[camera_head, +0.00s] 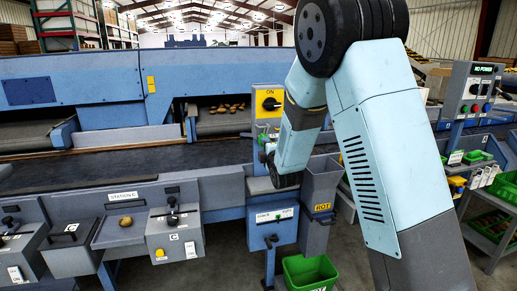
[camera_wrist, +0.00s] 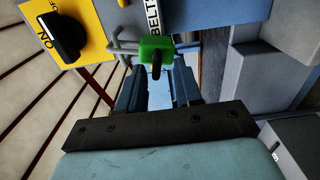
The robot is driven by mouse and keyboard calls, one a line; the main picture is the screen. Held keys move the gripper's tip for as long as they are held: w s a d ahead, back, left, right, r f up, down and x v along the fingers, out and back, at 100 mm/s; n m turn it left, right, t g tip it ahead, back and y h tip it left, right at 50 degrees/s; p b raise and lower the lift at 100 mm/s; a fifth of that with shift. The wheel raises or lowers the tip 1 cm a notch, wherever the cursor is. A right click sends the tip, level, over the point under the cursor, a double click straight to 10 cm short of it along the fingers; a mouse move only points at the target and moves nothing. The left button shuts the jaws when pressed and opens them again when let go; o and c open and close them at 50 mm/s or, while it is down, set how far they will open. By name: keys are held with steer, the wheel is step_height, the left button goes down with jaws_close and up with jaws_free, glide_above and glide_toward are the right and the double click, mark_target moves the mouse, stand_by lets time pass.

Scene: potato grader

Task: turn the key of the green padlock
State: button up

◆ **WHAT THIS TASK INVOLVES**: Reproduce every line of the material precisely, omitting its pictures.

◆ **RESPONSE TO THIS EXERCISE**:
[camera_head, +0.00s] 
[camera_wrist, +0.00s] 
The robot is driven by mouse and keyboard calls, one a line; the main picture is the screen. Held keys move the gripper's tip for as long as they are held: w s a d ahead, back, left, right, r f up, down and x v along the fingers, out and back, at 100 mm/s; n m turn it left, right, t g tip it ahead, back and y h tip it left, right at 50 degrees/s; p b raise and lower the lift at 100 mm/s; a fifth of that with shift. The wheel raises or lowers the tip 1 cm a notch, wherever the cursor is. A right click sends the tip, level, over the point under the cursor, a double click straight to 10 cm short of it along the fingers; a mouse move only points at the target and moves nothing. The left button shuts the jaws when pressed and opens them again when let go; o and c open and close them at 50 mm/s or, while it is down, set how far they will open. By name: keys are held with steer, the wheel is step_height, the left button goes down with jaws_close and up with jaws_free, glide_above and glide_toward are the right and the double click, mark_target moves the mouse, stand_by lets time pass.

Scene: potato grader

Task: turn the key of the green padlock
State: button up

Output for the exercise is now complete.